Wenn du so möchtest, ist das Moodboard die visuelle Darstellung der Brand Filter und der Analyseergebnisse, die durch weitere Informationen und erste Ideen ergänzt werden.

Umsetzung

Wenn du diese ganze Vorarbeit geleistet hast, kannst du endlich an die Umsetzung denken. Doch auch hier geht es eigentlich nicht sofort mit der Erstellung los.

Sofern du dir nicht schon vorher Gedanken über Schriftgrößen und Gestaltungsraster gemacht hast, ist jetzt der richtige Zeitpunkt. Ein Gestaltungsraster hilft dir, ein konsistentes Design zu erarbeiten. Das bedeutet aber keines Wegs, dass das Design starr und langweilig aussehen muss.

Auch die benötigten Absatzformate für z.B. Überschriften, Texte, Aufzählungen und Bildunterschriften legst du nun fest.

Anschließend richtest du dein Dokument mit allen benötigten Formatvorlagen für die verwendeten Stile und Absätze ein, um bei späteren Anpassungen weniger Aufwand zu haben.

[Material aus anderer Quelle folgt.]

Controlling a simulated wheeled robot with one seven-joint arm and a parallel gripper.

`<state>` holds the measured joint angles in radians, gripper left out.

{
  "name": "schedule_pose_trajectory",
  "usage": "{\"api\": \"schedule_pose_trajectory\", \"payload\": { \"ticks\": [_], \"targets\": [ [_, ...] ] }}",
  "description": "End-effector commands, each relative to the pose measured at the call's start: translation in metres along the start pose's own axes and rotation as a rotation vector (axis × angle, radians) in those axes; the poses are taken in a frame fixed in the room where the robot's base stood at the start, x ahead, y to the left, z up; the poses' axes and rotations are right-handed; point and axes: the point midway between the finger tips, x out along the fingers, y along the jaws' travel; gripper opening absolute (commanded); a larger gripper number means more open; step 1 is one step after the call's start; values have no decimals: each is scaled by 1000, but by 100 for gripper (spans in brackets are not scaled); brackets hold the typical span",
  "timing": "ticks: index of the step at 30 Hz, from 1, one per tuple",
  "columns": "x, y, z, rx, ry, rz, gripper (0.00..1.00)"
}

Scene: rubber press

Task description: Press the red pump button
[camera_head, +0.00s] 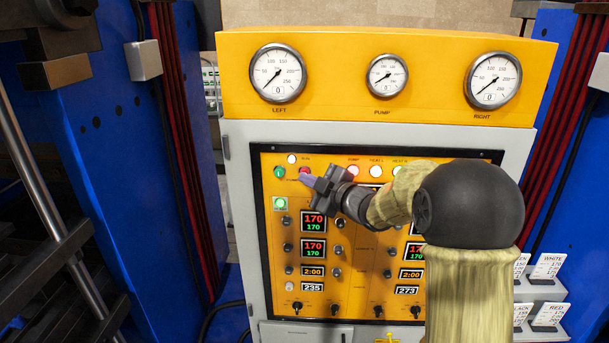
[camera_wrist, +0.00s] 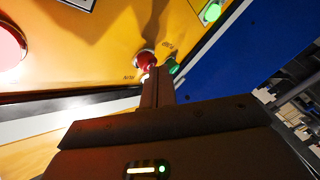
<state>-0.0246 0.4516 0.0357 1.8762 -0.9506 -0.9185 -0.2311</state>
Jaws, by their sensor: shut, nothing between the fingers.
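My gripper (camera_head: 307,180) is shut and empty, its tip at the upper left of the yellow control panel. A small red button (camera_head: 304,172) sits just behind the tip, partly hidden by it. In the wrist view the red button (camera_wrist: 145,57) lies directly beyond the closed fingertips (camera_wrist: 157,76); I cannot tell whether they touch it. A green button (camera_head: 279,172) is just left of it, and also shows in the wrist view (camera_wrist: 174,66). A pinkish-red round light or button (camera_head: 352,172) sits under the PUMP label, right of my gripper.
Digital displays (camera_head: 313,222) and knobs fill the panel beneath. Three gauges (camera_head: 387,76) are above. A blue press frame (camera_head: 100,150) stands at left. My arm hides the panel's right part.

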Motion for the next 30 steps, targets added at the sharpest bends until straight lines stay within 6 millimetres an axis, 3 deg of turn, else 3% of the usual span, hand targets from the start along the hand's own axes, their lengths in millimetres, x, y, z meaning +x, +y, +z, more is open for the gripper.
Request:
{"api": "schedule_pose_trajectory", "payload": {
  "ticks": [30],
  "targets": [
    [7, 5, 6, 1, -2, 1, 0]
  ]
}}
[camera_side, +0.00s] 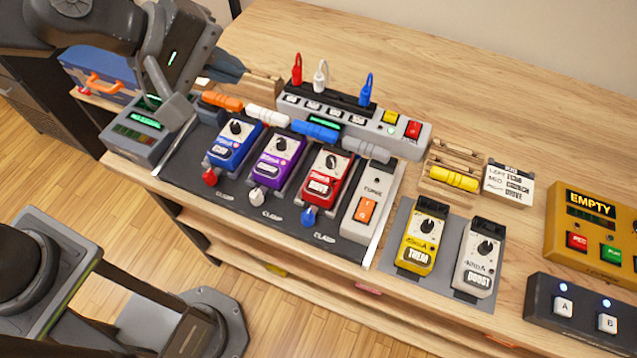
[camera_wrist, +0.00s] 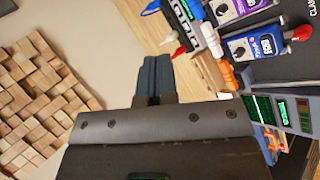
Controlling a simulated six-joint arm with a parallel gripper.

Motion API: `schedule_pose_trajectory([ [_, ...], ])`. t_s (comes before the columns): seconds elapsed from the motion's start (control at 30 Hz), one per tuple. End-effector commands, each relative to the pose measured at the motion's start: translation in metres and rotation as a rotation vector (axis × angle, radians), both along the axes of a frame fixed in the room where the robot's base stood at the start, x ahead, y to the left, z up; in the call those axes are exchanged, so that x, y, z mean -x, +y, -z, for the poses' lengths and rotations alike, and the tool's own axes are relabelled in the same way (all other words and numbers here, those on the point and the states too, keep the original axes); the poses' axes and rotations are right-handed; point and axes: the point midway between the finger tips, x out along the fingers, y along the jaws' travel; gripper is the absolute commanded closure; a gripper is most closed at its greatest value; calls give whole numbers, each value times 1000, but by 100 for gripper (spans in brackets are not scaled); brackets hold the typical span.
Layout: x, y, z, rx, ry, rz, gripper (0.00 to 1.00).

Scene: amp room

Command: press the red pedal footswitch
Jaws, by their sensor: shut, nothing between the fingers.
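The red pedal (camera_side: 325,176) sits third from the left on the dark pedalboard (camera_side: 225,192), between the purple pedal (camera_side: 276,158) and the white pedal with an orange switch (camera_side: 366,210). My gripper (camera_side: 228,68) is shut and empty, high at the back left, well away from the red pedal. In the wrist view my gripper (camera_wrist: 157,75) has its fingers together; the red pedal is not clearly in that view.
A power strip (camera_side: 350,120) with red, white and blue plugs stands behind the pedals. Orange, white, blue and grey cable pieces lie between. A yellow pedal (camera_side: 423,238) and a white pedal (camera_side: 478,258) stand to the right. Bare table (camera_side: 480,110) lies behind.

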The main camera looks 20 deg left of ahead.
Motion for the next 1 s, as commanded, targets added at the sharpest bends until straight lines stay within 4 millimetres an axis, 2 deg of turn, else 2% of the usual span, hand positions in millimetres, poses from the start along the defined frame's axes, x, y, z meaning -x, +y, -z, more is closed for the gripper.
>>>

Das dauert zwar im ersten Moment ein bisschen Zeit, lohnt sich aber, weil du bei Änderungen nur noch das Format anpassen und nicht das ganze Dokument händisch durchsuchen musst.

Anschließend folgen mehrere Korrekturrunden. Und zwischendurch erfolgt immer wieder ein Abgleich mit den den Ergebnissen aus der Analyseauswertung. Nur so kannst du ausschließen, dass es am Ende doch wieder um Gefallen und Nichtgefallen deiner Kunden und Kundinnen geht.

Natürlich gibt es auch zwischendurch einen regelmäßigen Austausch mit deinen Kund:innen.

Fazit

Design ist ein Prozess. Und dieser braucht Zeit. Aber es lohnt sich, in diesen Prozess zu investieren. Vor allem dann, wenn du kein beliebiges, austauschbares Design möchtest.

Als Ergebnis erhältst du ein Design, das zu dir, deinen Werten und den Anforderungen deiner Kund:innen passt.

Aktuell können Künstliche Intelligenz und Onlinetools diese Anforderungen nicht erfüllen. Ob das irgendwann der Fall sein wird, kann ich nicht sagen. Aber ich hoffe, dass auch weiterhin der Wert von Designer:innen gesehen wird. Denn den direkten Austausch zwischen Kund:innen und Kreativen können die Tools nicht ersetzen.